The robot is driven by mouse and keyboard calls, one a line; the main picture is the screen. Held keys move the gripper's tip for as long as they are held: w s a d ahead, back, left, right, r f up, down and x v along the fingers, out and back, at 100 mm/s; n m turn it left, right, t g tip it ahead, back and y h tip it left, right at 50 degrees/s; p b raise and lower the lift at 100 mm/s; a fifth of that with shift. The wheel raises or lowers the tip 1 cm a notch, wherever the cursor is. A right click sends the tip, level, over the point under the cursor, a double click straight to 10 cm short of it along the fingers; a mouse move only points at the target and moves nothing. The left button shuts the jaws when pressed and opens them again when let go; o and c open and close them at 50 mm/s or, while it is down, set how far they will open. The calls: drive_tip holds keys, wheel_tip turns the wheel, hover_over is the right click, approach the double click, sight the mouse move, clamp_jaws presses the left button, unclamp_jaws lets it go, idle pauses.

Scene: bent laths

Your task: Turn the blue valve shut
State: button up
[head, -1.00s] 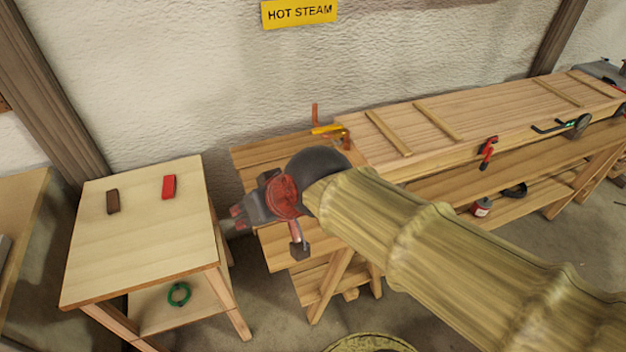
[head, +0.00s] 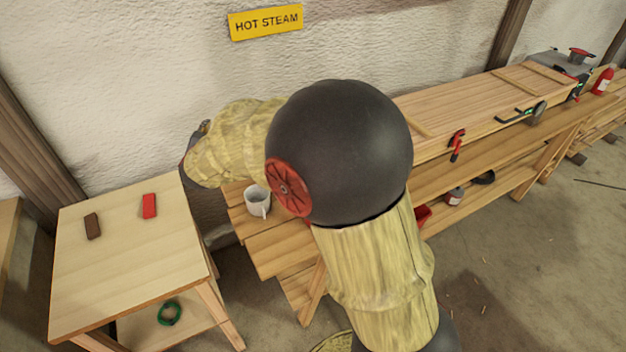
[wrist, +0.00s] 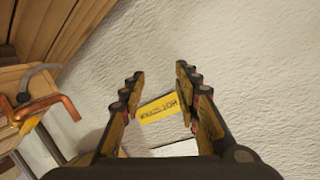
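I see no blue valve in either current view. A copper pipe (wrist: 48,106) with a yellow part (wrist: 30,124) on it shows at the left of the wrist view, by the wooden bench. The head view does not show this pipe now; my arm covers that part of the bench. My gripper (wrist: 160,75) is open and empty, its two fingers spread in front of the wall. The yellow HOT STEAM sign (wrist: 158,108) shows between the fingers, and also on the wall in the head view (head: 265,22). In the head view my gripper is mostly hidden by my arm.
A white mug (head: 257,201) stands on the slatted bench (head: 285,262) beside my arm. A small table (head: 125,262) at left holds a brown block (head: 92,226) and a red block (head: 149,206). A red clamp (head: 457,144) sits on the long bench's edge.

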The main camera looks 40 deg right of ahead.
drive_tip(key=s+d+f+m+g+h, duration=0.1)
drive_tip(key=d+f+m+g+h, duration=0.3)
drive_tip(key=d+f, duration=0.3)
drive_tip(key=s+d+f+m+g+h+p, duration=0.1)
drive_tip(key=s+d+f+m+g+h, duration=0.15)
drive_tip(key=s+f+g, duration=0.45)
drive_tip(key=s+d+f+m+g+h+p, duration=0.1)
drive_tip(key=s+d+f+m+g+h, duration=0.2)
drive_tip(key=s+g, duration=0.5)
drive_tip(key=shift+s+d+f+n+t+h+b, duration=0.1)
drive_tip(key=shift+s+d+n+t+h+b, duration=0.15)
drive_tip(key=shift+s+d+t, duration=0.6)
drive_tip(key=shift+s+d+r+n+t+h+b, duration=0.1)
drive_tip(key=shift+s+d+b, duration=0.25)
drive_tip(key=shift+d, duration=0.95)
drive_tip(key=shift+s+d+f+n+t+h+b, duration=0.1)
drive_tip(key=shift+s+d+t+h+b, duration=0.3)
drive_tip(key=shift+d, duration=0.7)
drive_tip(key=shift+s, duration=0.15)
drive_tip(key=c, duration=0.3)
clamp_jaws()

**WRITTEN INSTRUCTION:** Repeat the lines above exactly, and keep every picture out.

**COMPLETE RESPONSE:**
The robot is driven by mouse and keyboard calls, one a line; the main picture is the screen. Held keys move the gripper's tip for as long as they are held: w s a d ahead, back, left, right, r f up, down and x v along the fingers, out and back, at 100 mm/s; n m turn it left, right, t g tip it ahead, back and y h tip it left, right at 50 degrees/s; p b raise and lower the lift at 100 mm/s; a fifth of that with shift. The wheel raises or lowers the tip 1 cm a notch, wherever the cursor is. A right click sends the tip, level, over the point under the cursor, a double click straight to 10 cm short of it along the fingers; a mouse move only points at the target and moves nothing. The left button shuts the jaws when pressed and opens them again when let go; o and c open and close them at 50 mm/s or, while it is down, set how far they will open. The calls: drive_tip holds keys, wheel_tip turns the wheel, hover_over is the right click, approach the double click, sight the mouse move, clamp_jaws presses the left button, unclamp_jaws lets it go, idle pauses.

Scene: bent laths

Your task: Turn the blue valve shut
State: button up
[head, -1.00s] 
[head, +0.00s] 
[wrist, +0.00s] 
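I see no blue valve in either current view. A copper pipe (wrist: 48,106) with a yellow part (wrist: 30,124) on it shows at the left of the wrist view, by the wooden bench. The head view does not show this pipe now; my arm covers that part of the bench. My gripper (wrist: 160,75) is open and empty, its two fingers spread in front of the wall. The yellow HOT STEAM sign (wrist: 158,108) shows between the fingers, and also on the wall in the head view (head: 265,22). In the head view my gripper is mostly hidden by my arm.
A white mug (head: 257,201) stands on the slatted bench (head: 285,262) beside my arm. A small table (head: 125,262) at left holds a brown block (head: 92,226) and a red block (head: 149,206). A red clamp (head: 457,144) sits on the long bench's edge.

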The main camera looks 40 deg right of ahead.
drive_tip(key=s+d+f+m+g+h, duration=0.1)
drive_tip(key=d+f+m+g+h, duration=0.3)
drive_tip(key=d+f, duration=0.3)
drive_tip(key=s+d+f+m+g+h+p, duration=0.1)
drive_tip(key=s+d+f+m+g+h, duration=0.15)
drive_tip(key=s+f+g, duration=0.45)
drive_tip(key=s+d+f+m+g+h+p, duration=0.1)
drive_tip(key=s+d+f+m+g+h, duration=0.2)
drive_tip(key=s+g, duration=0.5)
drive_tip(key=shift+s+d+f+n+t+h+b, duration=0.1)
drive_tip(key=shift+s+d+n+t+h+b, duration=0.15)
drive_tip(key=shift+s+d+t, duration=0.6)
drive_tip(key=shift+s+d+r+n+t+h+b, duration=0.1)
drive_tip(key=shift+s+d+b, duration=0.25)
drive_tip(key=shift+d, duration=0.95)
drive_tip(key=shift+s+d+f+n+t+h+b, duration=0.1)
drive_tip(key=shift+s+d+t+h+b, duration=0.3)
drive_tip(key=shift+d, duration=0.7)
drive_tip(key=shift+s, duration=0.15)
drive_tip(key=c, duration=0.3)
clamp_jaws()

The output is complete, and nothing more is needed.